Every line of the material below must be repeated exactly.

Data rows:
-----
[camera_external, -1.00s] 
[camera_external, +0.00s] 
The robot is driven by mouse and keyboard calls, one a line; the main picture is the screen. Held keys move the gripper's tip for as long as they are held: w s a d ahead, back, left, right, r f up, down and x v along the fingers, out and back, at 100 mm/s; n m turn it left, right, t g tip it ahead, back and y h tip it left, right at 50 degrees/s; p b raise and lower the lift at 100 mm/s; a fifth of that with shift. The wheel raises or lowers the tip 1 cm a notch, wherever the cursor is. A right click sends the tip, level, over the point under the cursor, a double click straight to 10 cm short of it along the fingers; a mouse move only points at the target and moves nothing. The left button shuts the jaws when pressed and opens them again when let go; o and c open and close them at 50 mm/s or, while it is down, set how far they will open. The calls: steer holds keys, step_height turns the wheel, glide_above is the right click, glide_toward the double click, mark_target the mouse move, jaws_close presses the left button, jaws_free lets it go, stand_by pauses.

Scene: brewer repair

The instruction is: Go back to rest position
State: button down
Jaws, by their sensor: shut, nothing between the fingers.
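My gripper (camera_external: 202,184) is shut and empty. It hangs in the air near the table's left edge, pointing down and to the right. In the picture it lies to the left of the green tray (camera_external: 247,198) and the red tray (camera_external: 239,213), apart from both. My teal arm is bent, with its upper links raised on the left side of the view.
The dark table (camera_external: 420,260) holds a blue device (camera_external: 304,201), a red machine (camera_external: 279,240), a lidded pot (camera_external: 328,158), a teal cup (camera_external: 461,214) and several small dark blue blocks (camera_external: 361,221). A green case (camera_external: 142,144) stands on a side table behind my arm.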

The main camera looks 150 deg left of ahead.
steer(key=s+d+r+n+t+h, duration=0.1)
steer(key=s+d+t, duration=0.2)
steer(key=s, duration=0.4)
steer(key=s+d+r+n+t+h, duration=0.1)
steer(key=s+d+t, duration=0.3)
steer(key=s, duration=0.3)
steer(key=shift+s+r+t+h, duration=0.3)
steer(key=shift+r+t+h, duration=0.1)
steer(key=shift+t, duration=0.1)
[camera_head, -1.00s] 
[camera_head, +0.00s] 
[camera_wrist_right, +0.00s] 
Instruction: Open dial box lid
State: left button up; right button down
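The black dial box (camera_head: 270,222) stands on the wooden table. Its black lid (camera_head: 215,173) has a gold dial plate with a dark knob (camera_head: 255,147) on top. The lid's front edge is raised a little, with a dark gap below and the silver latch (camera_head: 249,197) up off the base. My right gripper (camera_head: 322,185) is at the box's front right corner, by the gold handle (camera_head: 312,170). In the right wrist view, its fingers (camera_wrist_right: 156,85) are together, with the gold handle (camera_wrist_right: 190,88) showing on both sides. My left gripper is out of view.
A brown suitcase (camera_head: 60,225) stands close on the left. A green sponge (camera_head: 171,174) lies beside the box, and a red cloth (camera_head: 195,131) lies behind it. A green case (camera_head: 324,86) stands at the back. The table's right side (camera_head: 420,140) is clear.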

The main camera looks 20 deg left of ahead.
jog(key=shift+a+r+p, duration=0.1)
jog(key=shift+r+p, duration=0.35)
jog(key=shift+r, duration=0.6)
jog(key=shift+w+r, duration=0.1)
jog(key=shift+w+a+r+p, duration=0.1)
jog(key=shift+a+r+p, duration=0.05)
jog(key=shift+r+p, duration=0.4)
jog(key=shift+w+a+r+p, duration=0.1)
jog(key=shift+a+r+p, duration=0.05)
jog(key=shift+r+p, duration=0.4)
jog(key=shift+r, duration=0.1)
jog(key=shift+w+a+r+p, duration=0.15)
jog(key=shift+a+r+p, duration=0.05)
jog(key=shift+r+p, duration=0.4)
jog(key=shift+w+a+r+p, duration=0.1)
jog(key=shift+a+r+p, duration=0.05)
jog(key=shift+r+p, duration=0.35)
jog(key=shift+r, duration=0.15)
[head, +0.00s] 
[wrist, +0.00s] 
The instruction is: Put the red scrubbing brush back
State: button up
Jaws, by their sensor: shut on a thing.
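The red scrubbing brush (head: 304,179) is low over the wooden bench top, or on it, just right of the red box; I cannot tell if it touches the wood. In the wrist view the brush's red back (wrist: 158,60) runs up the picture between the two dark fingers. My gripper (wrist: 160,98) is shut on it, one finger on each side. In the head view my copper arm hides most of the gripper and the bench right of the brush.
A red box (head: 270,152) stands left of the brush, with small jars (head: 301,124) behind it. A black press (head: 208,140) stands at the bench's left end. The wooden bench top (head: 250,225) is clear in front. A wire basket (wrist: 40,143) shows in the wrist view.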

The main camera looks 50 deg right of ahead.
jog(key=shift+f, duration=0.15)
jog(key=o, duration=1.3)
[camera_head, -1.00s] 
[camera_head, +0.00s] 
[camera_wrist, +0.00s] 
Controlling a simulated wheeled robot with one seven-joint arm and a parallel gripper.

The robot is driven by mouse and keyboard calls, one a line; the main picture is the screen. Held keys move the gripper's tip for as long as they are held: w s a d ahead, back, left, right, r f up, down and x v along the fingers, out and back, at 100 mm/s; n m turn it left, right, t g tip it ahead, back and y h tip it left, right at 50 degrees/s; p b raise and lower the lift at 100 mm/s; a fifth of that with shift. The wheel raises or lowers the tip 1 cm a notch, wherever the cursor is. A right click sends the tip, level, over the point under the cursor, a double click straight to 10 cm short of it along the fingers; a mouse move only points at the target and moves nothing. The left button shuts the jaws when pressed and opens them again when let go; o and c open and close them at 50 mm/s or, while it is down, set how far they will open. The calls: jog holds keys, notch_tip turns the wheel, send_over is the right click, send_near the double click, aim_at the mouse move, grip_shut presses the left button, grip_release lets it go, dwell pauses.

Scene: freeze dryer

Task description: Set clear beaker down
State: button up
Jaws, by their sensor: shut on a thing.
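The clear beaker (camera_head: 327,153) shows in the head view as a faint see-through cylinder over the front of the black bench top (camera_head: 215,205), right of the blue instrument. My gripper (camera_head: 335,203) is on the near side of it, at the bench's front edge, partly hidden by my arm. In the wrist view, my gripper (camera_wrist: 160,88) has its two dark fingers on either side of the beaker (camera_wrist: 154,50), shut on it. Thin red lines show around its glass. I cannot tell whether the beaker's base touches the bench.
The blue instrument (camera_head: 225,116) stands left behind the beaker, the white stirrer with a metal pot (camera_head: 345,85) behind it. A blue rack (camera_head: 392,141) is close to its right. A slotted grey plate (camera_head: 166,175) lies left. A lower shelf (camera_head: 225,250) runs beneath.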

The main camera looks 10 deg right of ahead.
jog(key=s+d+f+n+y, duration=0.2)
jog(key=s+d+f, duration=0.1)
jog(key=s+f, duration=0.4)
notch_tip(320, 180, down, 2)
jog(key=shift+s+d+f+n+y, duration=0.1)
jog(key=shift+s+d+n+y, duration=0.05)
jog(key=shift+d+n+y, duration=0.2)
-----
Solution to this task:
[camera_external, -1.00s] 
[camera_external, +0.00s] 
The robot is driven by mouse and keyboard calls, one a line; the main picture is the screen. Held keys move the gripper's tip for as long as they are held: w s a d ahead, back, left, right, r f up, down and x v along the fingers, out and back, at 100 mm/s; n m turn it left, right, t g tip it ahead, back and y h tip it left, right at 50 degrees/s; p b raise and lower the lift at 100 mm/s; a fifth of that with shift. The wheel raises or lowers the tip 1 cm a notch, wherever the cursor is. A right click sends the tip, level, over the point under the cursor, a double click straight to 10 cm short of it along the fingers; a mouse move only points at the target and moves nothing. The left button shuts the jaws when pressed and opens them again when let go; o and c open and close them at 50 mm/s or, while it is down, set how far they will open. The calls: steer holds keys, step_height turns the wheel, glide_above is the right click, glide_toward the double click, mark_target the mouse move, jaws_close presses the left button, jaws_free lets it go, stand_by pauses.

Scene: brewer repair

The instruction is: Go back to rest position
State: button down
Jaws, by their sensor: shut, nothing between the fingers.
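My gripper (camera_external: 202,184) is shut and empty. It hangs in the air near the table's left edge, pointing down and to the right. In the picture it lies to the left of the green tray (camera_external: 247,198) and the red tray (camera_external: 239,213), apart from both. My teal arm is bent, with its upper links raised on the left side of the view.
The dark table (camera_external: 420,260) holds a blue device (camera_external: 304,201), a red machine (camera_external: 279,240), a lidded pot (camera_external: 328,158), a teal cup (camera_external: 461,214) and several small dark blue blocks (camera_external: 361,221). A green case (camera_external: 142,144) stands on a side table behind my arm.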

The main camera looks 150 deg left of ahead.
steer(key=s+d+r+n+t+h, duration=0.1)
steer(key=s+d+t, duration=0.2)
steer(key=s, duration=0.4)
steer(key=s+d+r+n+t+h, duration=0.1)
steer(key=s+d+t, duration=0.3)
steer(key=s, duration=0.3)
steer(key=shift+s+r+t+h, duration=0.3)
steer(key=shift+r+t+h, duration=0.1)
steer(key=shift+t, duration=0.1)
[camera_head, -1.00s] 
[camera_head, +0.00s] 
[camera_wrist_right, +0.00s] 
Instruction: Open dial box lid
State: left button up; right button down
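The black dial box (camera_head: 270,222) stands on the wooden table. Its black lid (camera_head: 215,173) has a gold dial plate with a dark knob (camera_head: 255,147) on top. The lid's front edge is raised a little, with a dark gap below and the silver latch (camera_head: 249,197) up off the base. My right gripper (camera_head: 322,185) is at the box's front right corner, by the gold handle (camera_head: 312,170). In the right wrist view, its fingers (camera_wrist_right: 156,85) are together, with the gold handle (camera_wrist_right: 190,88) showing on both sides. My left gripper is out of view.
A brown suitcase (camera_head: 60,225) stands close on the left. A green sponge (camera_head: 171,174) lies beside the box, and a red cloth (camera_head: 195,131) lies behind it. A green case (camera_head: 324,86) stands at the back. The table's right side (camera_head: 420,140) is clear.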

The main camera looks 20 deg left of ahead.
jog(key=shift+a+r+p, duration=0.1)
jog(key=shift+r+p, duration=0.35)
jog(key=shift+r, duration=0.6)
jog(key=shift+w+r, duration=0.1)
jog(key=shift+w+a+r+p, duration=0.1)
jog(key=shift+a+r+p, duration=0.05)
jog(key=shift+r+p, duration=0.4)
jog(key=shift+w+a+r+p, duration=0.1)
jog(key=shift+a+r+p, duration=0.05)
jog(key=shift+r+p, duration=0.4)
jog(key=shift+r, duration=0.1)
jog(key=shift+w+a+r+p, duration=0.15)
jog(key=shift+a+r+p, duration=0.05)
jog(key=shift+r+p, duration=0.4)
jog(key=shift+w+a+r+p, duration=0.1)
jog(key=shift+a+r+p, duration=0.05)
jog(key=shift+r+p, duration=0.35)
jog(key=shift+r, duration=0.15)
[head, +0.00s] 
[wrist, +0.00s] 
The instruction is: Put the red scrubbing brush back
State: button up
Jaws, by their sensor: shut on a thing.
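The red scrubbing brush (head: 304,179) is low over the wooden bench top, or on it, just right of the red box; I cannot tell if it touches the wood. In the wrist view the brush's red back (wrist: 158,60) runs up the picture between the two dark fingers. My gripper (wrist: 160,98) is shut on it, one finger on each side. In the head view my copper arm hides most of the gripper and the bench right of the brush.
A red box (head: 270,152) stands left of the brush, with small jars (head: 301,124) behind it. A black press (head: 208,140) stands at the bench's left end. The wooden bench top (head: 250,225) is clear in front. A wire basket (wrist: 40,143) shows in the wrist view.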

The main camera looks 50 deg right of ahead.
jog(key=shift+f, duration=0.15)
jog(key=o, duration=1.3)
[camera_head, -1.00s] 
[camera_head, +0.00s] 
[camera_wrist, +0.00s] 
Controlling a simulated wheeled robot with one seven-joint arm and a parallel gripper.

The robot is driven by mouse and keyboard calls, one a line; the main picture is the screen. Held keys move the gripper's tip for as long as they are held: w s a d ahead, back, left, right, r f up, down and x v along the fingers, out and back, at 100 mm/s; n m turn it left, right, t g tip it ahead, back and y h tip it left, right at 50 degrees/s; p b raise and lower the lift at 100 mm/s; a fifth of that with shift. The wheel raises or lowers the tip 1 cm a notch, wherever the cursor is. A right click sends the tip, level, over the point under the cursor, a double click straight to 10 cm short of it along the fingers; a mouse move only points at the target and moves nothing. The left button shuts the jaws when pressed and opens them again when let go; o and c open and close them at 50 mm/s or, while it is down, set how far they will open. The calls: jog holds keys, notch_tip turns the wheel, send_over is the right click, send_near the double click, aim_at the mouse move, grip_shut presses the left button, grip_release lets it go, dwell pauses.

Scene: freeze dryer

Task description: Set clear beaker down
State: button up
Jaws, by their sensor: shut on a thing.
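The clear beaker (camera_head: 327,153) shows in the head view as a faint see-through cylinder over the front of the black bench top (camera_head: 215,205), right of the blue instrument. My gripper (camera_head: 335,203) is on the near side of it, at the bench's front edge, partly hidden by my arm. In the wrist view, my gripper (camera_wrist: 160,88) has its two dark fingers on either side of the beaker (camera_wrist: 154,50), shut on it. Thin red lines show around its glass. I cannot tell whether the beaker's base touches the bench.
The blue instrument (camera_head: 225,116) stands left behind the beaker, the white stirrer with a metal pot (camera_head: 345,85) behind it. A blue rack (camera_head: 392,141) is close to its right. A slotted grey plate (camera_head: 166,175) lies left. A lower shelf (camera_head: 225,250) runs beneath.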

The main camera looks 10 deg right of ahead.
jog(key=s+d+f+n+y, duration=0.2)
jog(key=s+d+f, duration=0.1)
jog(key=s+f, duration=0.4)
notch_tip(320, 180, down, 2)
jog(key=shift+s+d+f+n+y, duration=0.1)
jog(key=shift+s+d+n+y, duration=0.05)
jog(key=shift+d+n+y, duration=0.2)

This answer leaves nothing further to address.